■ **Job**
Print again only this span: the line with "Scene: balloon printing", the line with "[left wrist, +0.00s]", and all lines between them, exactly as given.
━━━━━ Data excerpts
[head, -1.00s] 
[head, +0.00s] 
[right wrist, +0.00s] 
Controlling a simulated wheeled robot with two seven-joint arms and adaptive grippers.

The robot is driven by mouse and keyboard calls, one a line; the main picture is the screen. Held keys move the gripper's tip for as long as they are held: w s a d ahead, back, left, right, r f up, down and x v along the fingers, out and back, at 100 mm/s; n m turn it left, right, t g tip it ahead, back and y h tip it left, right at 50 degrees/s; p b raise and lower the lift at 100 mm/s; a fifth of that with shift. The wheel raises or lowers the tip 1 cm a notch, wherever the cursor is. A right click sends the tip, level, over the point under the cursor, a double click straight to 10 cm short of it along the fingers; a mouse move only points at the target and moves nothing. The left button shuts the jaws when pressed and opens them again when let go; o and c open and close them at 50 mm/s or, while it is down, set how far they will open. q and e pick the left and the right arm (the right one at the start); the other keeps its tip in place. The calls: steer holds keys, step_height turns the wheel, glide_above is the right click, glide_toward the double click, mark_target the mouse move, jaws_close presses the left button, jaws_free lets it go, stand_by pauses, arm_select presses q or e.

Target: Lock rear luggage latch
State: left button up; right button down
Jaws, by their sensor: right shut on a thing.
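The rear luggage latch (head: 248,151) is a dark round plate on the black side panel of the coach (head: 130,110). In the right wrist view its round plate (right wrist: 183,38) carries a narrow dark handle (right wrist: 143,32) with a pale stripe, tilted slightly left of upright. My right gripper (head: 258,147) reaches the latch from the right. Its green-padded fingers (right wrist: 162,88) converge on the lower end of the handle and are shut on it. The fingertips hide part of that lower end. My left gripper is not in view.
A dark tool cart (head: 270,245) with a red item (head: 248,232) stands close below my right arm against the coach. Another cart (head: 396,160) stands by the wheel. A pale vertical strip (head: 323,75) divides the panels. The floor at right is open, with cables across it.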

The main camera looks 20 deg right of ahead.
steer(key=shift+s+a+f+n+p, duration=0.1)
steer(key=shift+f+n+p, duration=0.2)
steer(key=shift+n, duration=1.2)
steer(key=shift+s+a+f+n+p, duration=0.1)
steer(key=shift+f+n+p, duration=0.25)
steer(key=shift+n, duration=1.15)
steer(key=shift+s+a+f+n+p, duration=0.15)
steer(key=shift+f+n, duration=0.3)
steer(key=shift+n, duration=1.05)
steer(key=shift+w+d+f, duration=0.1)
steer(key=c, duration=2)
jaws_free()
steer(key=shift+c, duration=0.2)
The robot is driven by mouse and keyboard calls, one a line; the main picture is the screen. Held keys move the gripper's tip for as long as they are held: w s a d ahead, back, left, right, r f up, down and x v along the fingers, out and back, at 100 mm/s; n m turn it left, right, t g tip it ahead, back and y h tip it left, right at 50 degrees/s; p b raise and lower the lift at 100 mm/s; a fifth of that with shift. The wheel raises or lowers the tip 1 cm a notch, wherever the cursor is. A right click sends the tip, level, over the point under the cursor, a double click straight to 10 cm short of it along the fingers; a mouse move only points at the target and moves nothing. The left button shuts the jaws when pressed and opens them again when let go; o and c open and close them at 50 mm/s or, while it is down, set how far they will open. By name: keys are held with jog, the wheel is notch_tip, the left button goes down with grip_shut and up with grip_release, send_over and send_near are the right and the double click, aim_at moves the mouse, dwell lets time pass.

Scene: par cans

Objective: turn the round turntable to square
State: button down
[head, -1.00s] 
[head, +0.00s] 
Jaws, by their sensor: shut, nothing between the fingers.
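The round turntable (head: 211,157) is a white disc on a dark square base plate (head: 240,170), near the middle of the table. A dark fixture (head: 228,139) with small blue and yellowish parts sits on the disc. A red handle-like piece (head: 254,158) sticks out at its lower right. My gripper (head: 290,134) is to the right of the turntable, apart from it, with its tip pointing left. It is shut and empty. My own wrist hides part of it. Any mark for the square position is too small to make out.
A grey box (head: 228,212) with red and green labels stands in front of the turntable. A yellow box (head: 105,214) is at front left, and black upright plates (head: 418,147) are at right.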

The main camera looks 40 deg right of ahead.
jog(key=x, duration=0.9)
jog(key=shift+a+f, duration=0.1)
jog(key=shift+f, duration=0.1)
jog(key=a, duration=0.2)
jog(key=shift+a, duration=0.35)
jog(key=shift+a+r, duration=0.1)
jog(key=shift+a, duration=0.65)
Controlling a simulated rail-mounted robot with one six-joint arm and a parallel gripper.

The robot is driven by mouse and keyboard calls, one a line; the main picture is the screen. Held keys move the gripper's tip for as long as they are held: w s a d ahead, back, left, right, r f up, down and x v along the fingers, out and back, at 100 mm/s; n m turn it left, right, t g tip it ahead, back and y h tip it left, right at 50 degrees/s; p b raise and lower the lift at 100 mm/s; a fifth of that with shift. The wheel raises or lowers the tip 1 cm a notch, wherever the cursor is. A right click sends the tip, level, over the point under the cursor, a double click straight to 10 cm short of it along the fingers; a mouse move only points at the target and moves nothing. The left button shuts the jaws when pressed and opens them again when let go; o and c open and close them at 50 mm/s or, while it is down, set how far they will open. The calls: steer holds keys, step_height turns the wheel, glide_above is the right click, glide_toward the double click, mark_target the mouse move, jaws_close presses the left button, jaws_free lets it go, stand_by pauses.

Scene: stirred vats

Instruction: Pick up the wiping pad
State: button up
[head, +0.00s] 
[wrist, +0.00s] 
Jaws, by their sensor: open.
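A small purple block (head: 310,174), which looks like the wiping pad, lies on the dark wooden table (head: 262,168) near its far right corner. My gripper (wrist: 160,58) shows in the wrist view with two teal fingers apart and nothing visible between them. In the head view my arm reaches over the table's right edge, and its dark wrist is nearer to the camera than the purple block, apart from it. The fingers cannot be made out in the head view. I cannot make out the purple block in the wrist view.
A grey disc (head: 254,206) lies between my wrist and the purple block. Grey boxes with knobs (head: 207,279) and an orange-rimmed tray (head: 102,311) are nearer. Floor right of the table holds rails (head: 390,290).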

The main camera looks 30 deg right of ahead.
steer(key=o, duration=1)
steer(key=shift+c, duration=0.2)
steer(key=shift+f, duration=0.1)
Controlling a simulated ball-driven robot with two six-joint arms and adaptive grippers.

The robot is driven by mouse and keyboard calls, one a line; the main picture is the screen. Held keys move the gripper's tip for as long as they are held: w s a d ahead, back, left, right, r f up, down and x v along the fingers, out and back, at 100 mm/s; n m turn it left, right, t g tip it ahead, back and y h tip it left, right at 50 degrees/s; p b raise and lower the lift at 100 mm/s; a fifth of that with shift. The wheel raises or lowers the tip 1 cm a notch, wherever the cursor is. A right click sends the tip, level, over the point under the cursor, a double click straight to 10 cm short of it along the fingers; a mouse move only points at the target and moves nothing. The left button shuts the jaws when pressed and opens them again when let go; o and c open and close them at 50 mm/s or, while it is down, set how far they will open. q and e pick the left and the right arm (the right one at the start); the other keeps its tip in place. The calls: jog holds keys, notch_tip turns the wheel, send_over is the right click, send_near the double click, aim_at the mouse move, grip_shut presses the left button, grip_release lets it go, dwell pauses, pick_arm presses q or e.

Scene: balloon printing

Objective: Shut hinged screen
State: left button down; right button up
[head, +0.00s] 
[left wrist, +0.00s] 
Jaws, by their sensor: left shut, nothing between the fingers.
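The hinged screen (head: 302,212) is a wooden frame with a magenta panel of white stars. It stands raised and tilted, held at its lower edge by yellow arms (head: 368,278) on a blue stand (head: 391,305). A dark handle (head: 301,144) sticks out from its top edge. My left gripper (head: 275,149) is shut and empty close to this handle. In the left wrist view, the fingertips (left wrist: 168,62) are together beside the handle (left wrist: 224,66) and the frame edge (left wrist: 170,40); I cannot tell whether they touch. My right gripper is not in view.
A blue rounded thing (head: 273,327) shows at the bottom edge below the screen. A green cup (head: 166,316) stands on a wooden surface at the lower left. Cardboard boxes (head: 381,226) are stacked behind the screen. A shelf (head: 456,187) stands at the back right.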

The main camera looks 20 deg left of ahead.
━━━━━━━━━━
■ **Solution to this exercise**
Scene: balloon printing

Objective: Shut hinged screen
State: left button down; right button up
[head, +0.00s] 
[left wrist, +0.00s] 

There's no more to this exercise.